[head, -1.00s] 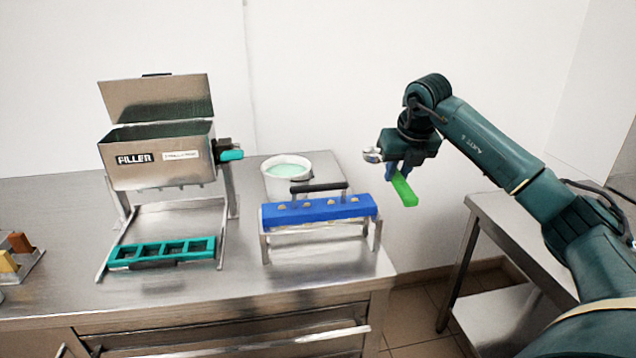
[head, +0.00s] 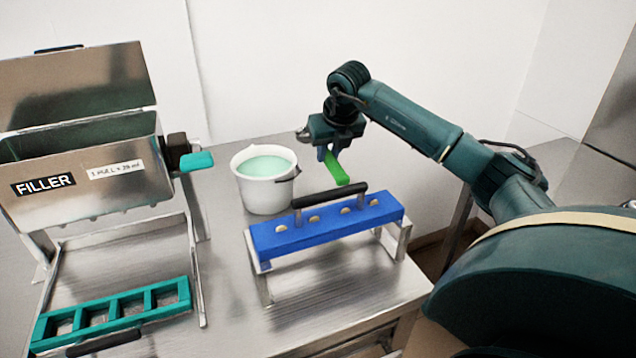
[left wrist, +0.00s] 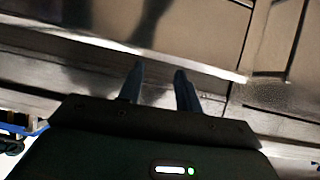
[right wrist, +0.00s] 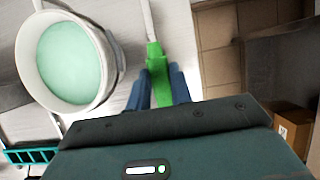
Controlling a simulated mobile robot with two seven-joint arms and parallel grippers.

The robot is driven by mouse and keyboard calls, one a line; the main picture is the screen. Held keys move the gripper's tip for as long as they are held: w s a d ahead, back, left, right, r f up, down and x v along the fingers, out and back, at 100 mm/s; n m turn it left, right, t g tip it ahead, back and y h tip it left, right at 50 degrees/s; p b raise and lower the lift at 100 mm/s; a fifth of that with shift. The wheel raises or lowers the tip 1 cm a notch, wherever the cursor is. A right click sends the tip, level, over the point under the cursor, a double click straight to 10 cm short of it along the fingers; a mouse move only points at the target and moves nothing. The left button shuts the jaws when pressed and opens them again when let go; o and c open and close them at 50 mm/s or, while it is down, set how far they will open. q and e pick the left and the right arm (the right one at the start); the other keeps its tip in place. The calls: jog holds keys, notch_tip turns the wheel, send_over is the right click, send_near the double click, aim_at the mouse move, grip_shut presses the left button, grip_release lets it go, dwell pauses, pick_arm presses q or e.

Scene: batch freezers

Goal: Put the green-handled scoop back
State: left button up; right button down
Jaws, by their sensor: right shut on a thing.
★ ★ ★ ★ ★
**Objective**
With all pictures left out, please transcribe exactly the lines from the start of the material through the line with "Controlling a simulated".

**Task answer**
[head, -1.00s] 
[head, +0.00s] 
[left wrist, +0.00s] 
[right wrist, +0.00s] 
Controlling a simulated mobile robot with two seven-joint arms and parallel grippers.

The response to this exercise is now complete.